*Aim*:
Within the data that follows, set down exactly the lines from the one containing "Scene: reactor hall" through the one containing "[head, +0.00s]", both ends included.
/---
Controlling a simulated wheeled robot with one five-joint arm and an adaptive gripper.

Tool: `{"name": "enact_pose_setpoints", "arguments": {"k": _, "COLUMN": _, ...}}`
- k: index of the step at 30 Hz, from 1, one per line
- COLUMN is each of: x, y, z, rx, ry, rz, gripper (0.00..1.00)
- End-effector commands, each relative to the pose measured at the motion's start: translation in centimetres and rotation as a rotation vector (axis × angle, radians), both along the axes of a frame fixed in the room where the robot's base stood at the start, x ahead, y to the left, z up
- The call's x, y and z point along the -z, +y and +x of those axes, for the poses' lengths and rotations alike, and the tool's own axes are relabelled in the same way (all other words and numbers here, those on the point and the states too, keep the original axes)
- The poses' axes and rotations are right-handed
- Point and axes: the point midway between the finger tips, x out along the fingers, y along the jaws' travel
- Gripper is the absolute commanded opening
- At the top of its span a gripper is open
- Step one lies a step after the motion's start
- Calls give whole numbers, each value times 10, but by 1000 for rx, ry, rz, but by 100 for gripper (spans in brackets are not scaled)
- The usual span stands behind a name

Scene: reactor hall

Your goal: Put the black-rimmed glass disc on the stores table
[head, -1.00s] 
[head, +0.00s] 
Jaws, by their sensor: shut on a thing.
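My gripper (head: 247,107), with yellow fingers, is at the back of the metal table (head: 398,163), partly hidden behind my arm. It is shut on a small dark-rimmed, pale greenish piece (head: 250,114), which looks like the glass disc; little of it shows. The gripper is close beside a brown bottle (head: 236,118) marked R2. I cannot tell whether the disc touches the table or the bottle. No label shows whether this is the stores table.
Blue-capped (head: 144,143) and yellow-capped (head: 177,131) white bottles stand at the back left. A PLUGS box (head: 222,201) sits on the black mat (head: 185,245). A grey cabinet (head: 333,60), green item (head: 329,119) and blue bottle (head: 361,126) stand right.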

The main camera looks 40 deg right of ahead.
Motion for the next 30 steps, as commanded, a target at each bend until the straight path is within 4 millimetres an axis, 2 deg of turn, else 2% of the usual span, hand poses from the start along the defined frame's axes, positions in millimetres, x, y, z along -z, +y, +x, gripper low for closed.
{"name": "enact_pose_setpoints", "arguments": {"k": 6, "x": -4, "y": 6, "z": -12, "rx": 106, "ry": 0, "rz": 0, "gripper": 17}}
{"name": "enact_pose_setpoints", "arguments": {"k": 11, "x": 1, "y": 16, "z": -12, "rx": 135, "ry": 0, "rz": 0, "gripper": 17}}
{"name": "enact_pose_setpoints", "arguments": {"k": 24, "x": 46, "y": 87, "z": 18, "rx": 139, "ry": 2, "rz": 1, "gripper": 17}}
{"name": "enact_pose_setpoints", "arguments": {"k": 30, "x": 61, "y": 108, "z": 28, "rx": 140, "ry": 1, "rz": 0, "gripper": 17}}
\---
*Output for this task*:
Scene: reactor hall

Your goal: Put the black-rimmed glass disc on the stores table
[head, -1.00s] 
[head, +0.00s] 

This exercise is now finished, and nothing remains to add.